Making the most out of your New Year’s resolutions

New Year’s resolutions are a common practice all around the world. According to, even though it seems like this practice is relatively new, the Babylonians are said to have been the first people to make New Year’s resolutions around 4,000 years ago. Although it has changed over time, the core of the practice still remains: making a promise that one must fulfill in the upcoming New Year. It usually involves a change in the individual’s personality or a solution to a problem they might be facing.

According to an article published by Forbes, although nearly half of Americans make New Year’s resolutions, only eight percent actually stick to it. This may be because they’ve set unrealistic goals. Here are some tips for making your New Year’s resolutions that are more achievable:

Baby steps

Start by doing something small. Doing volunteer work or going to the gym once a week are more achievable and practical resolutions than going on a mission trip. This will help you achieve your goal without compromising your daily routine and you’ll probably find it easier to accomplish.

Know yourself

The best way to fulfill a New Year’s resolution is to be honest with yourself. For example, if you are not used to working out every day, it wouldn’t be surprising that you might become overwhelmed and give up quickly. Instead, you should find an achievable resolution that doesn’t obstruct day-to-day routines — one you feel comfortable doing without pushing yourself too hard.

Involve others

There’s no better way to start something new than by doing it with someone else. If you start a resolution with a friend, you will have better chance of keeping up with your resolution. By involving other people such as a friend, you’ll have a support system to motivate you whenever you are struggling and will give you an extra push if you need it.

Visualize your goals

Think about yourself achieving your goal and making it work. Studies in Psychology Today have shown that visualizing your goals are as effective as actually doing it. By visualizing yourself achieving your resolution, it will make you want to actually achieve it and could be used as motivation to keep going.
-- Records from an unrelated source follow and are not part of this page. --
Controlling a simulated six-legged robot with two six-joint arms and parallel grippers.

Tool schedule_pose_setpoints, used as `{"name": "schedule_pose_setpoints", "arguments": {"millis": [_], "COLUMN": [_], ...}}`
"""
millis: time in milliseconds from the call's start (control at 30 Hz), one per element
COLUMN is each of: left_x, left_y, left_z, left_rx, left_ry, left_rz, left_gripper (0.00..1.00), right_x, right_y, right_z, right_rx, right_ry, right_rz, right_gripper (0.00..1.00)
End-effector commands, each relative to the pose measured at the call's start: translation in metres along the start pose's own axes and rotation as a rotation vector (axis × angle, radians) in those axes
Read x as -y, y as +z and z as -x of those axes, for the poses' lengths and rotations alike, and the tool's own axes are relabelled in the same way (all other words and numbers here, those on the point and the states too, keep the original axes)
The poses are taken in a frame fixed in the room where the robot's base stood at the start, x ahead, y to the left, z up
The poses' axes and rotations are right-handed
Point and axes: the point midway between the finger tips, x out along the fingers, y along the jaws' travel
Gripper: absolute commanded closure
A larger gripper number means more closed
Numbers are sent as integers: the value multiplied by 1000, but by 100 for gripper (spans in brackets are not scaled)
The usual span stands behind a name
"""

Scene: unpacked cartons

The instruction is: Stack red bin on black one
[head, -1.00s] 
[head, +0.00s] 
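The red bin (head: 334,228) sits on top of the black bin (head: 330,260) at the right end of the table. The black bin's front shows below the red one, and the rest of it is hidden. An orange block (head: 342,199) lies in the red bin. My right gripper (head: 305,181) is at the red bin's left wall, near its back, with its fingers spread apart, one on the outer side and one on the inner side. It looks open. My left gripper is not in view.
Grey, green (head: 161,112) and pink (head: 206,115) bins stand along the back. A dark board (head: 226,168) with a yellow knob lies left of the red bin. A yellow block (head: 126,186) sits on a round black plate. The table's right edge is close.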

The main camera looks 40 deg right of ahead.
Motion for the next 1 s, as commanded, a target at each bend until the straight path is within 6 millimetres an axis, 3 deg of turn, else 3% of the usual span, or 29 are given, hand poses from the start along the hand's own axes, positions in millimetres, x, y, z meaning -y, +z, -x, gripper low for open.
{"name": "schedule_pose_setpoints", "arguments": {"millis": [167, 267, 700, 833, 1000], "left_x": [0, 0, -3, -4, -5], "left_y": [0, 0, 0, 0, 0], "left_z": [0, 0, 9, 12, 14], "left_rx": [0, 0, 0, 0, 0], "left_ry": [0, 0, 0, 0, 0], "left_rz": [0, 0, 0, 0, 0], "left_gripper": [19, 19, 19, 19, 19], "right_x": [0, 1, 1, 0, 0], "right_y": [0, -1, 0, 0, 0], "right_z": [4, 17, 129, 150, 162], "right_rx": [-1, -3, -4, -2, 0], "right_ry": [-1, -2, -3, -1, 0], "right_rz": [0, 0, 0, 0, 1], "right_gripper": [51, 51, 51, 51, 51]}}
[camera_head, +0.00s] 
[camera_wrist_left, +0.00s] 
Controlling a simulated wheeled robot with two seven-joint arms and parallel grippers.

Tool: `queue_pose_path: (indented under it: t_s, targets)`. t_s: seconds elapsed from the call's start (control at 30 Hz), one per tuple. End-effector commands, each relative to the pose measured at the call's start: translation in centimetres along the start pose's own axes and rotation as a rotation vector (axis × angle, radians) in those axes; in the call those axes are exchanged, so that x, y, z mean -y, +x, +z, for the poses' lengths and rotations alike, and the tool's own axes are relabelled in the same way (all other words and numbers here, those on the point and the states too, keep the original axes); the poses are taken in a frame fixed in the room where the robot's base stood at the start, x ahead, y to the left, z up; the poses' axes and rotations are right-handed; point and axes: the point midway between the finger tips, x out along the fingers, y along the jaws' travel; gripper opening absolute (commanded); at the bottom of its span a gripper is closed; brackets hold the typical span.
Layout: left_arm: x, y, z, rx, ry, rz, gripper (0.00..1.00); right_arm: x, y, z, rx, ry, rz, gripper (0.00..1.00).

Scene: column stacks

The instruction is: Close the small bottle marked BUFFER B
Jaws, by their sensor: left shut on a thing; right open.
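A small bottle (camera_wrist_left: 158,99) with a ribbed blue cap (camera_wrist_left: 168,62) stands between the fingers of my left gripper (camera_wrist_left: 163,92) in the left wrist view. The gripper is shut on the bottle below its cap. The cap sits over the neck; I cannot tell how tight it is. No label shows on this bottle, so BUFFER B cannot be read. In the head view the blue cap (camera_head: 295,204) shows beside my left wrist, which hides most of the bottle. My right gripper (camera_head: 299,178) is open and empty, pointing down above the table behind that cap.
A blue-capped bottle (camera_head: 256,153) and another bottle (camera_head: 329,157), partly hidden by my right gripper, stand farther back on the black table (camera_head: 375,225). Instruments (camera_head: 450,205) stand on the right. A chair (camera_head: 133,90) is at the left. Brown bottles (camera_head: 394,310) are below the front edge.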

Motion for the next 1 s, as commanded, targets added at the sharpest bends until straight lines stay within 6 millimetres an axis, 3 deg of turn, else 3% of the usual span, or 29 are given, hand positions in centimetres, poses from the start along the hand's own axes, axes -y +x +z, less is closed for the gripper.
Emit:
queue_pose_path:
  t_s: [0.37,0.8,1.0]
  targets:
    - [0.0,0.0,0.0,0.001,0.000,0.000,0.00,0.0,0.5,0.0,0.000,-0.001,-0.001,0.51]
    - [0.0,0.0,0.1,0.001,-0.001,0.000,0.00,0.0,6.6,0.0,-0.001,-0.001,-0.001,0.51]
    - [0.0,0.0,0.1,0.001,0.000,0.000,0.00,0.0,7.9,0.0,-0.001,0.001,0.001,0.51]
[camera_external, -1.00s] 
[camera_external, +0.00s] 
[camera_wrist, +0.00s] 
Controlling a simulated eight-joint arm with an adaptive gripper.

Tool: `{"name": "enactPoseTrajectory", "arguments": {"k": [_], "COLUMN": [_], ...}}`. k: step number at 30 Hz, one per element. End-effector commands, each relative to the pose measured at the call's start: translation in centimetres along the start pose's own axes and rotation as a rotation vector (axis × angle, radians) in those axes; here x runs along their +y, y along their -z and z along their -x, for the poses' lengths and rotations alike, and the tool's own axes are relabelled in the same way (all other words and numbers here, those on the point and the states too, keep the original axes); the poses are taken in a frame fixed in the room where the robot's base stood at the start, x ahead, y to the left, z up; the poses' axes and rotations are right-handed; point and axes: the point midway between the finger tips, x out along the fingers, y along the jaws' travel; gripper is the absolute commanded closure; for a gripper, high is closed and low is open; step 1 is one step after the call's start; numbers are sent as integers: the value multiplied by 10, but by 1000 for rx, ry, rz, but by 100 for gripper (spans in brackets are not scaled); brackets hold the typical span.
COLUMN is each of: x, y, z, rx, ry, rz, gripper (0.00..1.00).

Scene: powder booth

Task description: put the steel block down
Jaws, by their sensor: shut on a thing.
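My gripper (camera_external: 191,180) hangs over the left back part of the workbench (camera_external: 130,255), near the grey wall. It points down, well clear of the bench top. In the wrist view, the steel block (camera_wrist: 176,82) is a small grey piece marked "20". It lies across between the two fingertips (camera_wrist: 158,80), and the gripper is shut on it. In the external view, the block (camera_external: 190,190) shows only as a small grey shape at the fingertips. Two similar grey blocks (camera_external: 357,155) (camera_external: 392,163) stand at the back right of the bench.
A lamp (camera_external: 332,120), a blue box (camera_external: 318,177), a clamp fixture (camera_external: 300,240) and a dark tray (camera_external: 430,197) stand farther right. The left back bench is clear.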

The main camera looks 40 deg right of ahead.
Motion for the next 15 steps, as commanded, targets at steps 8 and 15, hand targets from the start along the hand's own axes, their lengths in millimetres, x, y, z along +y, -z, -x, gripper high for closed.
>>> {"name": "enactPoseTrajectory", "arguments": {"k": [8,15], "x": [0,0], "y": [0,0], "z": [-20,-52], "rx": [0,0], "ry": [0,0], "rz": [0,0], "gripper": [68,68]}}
Assign short and long term goals

By assigning short and long term goals, you are also assigning milestones. Having small milestones in between your resolution is a good confidence booster and will make your resolution seem smaller.

When making your New Year’s Resolutions this year, don’t be too hard on yourself. Don’t fall for the common, and often boring, resolutions that everyone is doing. Try to make it more personal. Try to come up with a resolution that has an actual meaning to you, not only in a social or educational way, but in any other type of way. Be willing to try unfamiliar things that you find interesting but haven’t been eager to try. You never know what that activity you’ve always wanted to try may bring to the table. It all depends on how dedicated you are to attempt and keep your resolutions.